Wäre Fumio Onishi nicht geübt in der Kunst der Gelassenheit, würde ihm sein Auftrag in Berlin stärker zusetzen. Das selbstbewusste Verhalten westlicher Frauen erträgt er ebenso gefasst wie die rauen Begrüßungsrituale seines marokkanischen Geschäftspartners. Und doch scheint der japanische Berufskiller seiner Sache nicht sicher. Eigentlich soll er den gewaltsamen Tod Yuki O.s, der wie Onishi im Dienste einer Yakuza-Organisation tätig war, aufklären. Aber die Spur führt in die vietnamesische Subkultur, und dort ist man verschwiegen. Schon bald pflastern Leichen den Weg des waffengewandten Außendienstmitarbeiters, ohne dass wirklich Klarheit in die Angelegenheit kommt.

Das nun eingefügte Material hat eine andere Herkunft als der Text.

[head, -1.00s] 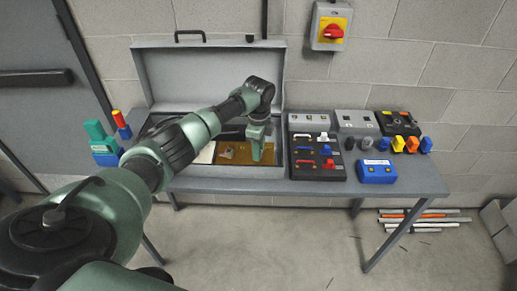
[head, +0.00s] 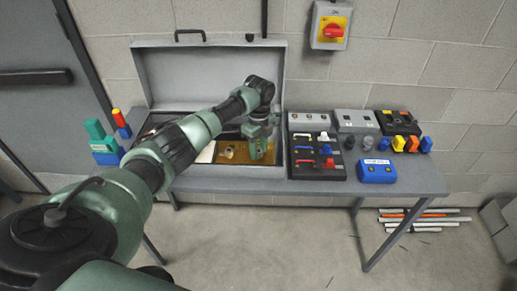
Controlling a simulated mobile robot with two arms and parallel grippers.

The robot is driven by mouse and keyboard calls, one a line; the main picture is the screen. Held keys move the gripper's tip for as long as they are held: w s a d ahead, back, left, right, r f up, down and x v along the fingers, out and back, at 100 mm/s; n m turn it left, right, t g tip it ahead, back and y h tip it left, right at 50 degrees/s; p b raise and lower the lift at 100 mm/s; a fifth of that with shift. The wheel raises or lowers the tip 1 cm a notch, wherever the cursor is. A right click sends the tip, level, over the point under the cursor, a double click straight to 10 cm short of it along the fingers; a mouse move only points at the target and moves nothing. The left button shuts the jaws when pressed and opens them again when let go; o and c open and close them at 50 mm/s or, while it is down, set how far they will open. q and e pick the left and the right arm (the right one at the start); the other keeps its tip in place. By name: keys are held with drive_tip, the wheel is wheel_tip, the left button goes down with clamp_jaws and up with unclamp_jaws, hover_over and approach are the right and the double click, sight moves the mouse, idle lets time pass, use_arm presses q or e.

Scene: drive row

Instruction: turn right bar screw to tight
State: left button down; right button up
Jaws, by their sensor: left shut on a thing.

Im Dunkeln tappt auch Kriminalhauptkommissarin Annegret Bartsch, die sich eigentlich bestens im Milieu der vietnamesischen Einwanderer auskennt, aber seit langem keinen Ermittlungserfolg mehr zu verzeichnen hat. Die scheinbar unmotivierte Mordserie lässt sie beinahe verzweifeln. Außerdem ist sie, wie jede gute fiktive Kriminalistin, mit familiären Problemen geschlagen. Man kann sich also denken, um welche Themen ihre inneren Monologe kreisen, während Oshimi mordend durch die Stadt zieht.

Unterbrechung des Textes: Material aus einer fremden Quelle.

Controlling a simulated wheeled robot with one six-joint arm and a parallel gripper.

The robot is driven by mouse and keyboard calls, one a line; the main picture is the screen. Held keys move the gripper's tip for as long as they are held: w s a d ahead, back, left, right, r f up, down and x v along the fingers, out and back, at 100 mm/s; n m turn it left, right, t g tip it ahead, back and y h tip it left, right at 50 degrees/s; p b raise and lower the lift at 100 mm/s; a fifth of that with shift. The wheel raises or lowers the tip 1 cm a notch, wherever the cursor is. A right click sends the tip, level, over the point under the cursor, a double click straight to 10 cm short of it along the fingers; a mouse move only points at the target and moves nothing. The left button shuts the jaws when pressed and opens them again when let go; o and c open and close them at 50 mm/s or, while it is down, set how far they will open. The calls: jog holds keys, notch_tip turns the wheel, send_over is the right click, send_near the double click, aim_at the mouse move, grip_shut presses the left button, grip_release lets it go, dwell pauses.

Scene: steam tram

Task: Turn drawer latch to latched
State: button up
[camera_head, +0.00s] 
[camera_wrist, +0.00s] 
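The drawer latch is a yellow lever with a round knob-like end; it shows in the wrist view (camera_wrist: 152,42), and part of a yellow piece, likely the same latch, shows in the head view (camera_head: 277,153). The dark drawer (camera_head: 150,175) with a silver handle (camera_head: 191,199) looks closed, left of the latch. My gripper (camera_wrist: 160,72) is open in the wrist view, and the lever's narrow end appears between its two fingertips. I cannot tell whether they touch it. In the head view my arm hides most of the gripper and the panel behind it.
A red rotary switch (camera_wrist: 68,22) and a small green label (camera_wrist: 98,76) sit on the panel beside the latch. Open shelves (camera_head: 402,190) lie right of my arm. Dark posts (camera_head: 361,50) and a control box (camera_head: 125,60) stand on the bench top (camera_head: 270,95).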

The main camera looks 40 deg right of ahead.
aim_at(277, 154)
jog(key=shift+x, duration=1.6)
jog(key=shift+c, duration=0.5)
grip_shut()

Christoph Peters hat in seinen bisherigen Romanen die kulturellen Differenzen zwischen fernem Osten und nahem Westen bevorzugt komödiantisch inszeniert. In Der Arm des Kraken greift er sehr effektvoll zu den Mitteln der Spannungsliteratur. Und beweist damit, dass der momentan in Schriftstellerkreisen so populäre Ausflug ins Genre nicht per se in die Irre führen muss.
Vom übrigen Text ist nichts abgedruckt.